Apple Cider Donuts
Makes 12-14 doughnuts
2 ½ cups apple cider, (reduced down to ½ cup)
¼ cup butter
1 cup granulated sugar
½ cup light brown sugar
2 large eggs
1 tablespoon vanilla extract
¾ cup sour cream
4 cups flour
1 ½ teaspoons salt
2 teaspoons baking powder
2 teaspoons cinnamon
1 teaspoon nutmeg
Canola oil for frying
Cinnamon sugar for coating
Bring apple cider to a boil over medium-high heat and reduce down to ½ cup (takes about 20-25 minutes). Pour into a large glass measuring cup.
Add butter to hot cider and stir to melt. Set aside, cool.
In a large bowl, whisk together eggs with white and brown sugar. Add cooled cider/butter mixture, sour cream, and vanilla extract.
In a large bowl or in a fine mesh strainer set over the wet ingredients, sift together flour, baking powder, salt, cinnamon, and nutmeg.
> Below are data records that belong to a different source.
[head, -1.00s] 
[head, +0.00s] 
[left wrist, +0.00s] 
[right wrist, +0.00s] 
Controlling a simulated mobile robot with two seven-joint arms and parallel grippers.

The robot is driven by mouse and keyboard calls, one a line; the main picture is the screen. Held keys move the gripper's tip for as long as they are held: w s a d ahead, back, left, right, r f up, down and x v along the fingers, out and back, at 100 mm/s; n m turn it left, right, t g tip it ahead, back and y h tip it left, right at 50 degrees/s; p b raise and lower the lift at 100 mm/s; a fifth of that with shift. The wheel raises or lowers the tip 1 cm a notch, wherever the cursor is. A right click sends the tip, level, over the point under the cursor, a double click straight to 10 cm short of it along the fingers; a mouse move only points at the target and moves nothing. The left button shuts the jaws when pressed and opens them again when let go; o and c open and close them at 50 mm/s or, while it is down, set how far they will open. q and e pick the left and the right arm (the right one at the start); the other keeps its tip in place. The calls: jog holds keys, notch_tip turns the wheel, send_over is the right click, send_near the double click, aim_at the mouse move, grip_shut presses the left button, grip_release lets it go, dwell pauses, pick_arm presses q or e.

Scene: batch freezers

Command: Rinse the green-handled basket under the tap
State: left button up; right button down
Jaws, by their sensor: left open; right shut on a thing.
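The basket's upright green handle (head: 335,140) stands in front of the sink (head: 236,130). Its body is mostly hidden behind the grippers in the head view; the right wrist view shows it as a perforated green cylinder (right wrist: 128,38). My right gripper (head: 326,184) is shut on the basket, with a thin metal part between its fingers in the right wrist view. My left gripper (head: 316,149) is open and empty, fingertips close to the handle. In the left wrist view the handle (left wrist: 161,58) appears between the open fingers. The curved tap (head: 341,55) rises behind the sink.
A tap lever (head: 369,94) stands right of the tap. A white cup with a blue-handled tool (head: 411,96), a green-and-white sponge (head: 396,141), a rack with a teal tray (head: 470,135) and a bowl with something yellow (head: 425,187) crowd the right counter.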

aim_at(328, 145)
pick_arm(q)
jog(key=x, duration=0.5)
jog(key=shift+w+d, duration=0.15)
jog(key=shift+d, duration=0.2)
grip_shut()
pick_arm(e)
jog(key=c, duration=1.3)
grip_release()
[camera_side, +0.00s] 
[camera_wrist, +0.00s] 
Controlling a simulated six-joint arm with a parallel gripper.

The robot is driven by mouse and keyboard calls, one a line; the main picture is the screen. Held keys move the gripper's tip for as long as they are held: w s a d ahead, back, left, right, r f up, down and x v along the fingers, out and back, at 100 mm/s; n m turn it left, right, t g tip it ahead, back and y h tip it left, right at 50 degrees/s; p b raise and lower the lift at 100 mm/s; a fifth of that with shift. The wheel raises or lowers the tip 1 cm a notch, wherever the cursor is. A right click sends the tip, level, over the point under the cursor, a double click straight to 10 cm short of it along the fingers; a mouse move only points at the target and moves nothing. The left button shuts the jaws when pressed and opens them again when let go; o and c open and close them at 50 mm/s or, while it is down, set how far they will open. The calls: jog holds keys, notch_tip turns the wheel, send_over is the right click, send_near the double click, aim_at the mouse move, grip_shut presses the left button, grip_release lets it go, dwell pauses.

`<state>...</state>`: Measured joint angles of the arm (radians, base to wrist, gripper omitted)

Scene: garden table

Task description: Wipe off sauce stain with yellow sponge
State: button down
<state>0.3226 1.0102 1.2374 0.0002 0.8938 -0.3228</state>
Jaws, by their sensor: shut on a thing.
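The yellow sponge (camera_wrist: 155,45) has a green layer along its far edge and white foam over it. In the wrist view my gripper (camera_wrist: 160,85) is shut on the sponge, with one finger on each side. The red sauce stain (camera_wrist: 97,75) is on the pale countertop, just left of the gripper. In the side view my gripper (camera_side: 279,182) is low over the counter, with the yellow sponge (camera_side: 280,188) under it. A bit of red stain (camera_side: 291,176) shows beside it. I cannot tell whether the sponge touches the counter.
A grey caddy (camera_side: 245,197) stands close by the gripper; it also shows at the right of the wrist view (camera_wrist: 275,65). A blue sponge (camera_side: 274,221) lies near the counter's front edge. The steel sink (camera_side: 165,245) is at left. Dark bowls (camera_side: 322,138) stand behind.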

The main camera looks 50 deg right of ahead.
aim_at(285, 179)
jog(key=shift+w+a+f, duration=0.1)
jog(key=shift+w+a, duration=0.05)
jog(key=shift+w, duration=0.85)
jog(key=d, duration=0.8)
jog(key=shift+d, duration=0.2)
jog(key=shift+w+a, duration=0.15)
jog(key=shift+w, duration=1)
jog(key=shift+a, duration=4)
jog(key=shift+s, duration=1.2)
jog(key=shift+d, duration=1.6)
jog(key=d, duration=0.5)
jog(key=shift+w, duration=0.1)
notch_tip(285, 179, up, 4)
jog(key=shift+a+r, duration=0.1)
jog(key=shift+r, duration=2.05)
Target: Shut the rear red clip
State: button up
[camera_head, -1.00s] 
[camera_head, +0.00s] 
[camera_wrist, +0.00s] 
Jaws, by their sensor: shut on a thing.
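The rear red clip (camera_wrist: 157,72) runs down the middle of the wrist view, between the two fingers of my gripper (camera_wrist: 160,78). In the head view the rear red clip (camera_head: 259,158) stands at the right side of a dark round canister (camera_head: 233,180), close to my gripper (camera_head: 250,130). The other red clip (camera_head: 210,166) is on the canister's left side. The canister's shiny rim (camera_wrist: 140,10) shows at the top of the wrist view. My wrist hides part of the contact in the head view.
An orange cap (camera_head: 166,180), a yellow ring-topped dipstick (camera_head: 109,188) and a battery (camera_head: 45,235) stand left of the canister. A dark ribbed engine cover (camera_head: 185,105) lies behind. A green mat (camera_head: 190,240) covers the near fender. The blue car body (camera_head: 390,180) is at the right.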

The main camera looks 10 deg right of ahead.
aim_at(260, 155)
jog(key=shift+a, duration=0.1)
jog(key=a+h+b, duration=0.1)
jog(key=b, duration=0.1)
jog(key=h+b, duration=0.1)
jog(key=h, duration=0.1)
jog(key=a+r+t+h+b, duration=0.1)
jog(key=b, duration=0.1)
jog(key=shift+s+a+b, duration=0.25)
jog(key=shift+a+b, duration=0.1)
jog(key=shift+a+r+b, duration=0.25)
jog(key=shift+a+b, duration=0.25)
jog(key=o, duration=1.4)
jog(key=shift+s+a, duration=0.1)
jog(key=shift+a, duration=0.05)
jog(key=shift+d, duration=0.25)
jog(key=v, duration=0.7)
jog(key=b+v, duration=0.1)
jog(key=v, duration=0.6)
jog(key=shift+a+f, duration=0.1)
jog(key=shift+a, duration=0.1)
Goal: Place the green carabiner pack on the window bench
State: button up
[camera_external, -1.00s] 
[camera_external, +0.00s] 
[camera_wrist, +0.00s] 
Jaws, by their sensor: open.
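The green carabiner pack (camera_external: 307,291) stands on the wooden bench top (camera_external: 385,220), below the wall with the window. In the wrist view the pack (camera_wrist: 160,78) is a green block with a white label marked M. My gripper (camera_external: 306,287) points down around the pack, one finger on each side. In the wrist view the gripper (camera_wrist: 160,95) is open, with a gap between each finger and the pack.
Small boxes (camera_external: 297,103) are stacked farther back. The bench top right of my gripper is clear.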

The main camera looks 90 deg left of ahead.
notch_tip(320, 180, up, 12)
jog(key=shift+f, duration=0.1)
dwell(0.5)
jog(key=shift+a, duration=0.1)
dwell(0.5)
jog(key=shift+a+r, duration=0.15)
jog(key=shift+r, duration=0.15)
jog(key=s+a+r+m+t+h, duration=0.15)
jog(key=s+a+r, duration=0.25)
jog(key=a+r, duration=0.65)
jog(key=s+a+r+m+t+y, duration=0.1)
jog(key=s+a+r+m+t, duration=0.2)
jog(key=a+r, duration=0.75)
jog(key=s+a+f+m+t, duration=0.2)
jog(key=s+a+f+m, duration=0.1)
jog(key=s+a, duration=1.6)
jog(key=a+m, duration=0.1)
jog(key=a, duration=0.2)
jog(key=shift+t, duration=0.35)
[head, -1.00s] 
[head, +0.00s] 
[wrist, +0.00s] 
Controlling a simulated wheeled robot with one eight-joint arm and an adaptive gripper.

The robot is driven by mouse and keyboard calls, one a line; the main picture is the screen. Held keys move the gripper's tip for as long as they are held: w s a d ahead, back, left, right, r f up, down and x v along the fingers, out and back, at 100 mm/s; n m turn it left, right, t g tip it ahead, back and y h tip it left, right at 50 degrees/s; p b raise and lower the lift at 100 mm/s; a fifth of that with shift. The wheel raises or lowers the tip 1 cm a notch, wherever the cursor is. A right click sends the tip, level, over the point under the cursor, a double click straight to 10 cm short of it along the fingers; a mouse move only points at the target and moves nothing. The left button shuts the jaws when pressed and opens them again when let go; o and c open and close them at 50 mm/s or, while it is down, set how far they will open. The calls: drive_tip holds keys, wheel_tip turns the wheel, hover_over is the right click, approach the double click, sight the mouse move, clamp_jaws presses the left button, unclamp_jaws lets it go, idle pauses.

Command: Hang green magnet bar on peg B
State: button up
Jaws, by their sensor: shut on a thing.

Using a wooden spoon, mix dry ingredients into the wet until just incorporated. Cover and chill for 1 hour.
On a very well-floured surface, roll out the cooled dough to about ¾-inch thickness and cut into donut shapes using pastry cutters or a mason jar/cup and a bottle cap/shot glass. Chill cut donuts 10 minutes more if necessary.
Heat oil to 350˚F.
Fry donuts, 3-4 at a time, flipping occasionally until golden on both sides.
Remove to a paper towel lined baking sheet to drain. Roll in cinnamon sugar while still warm.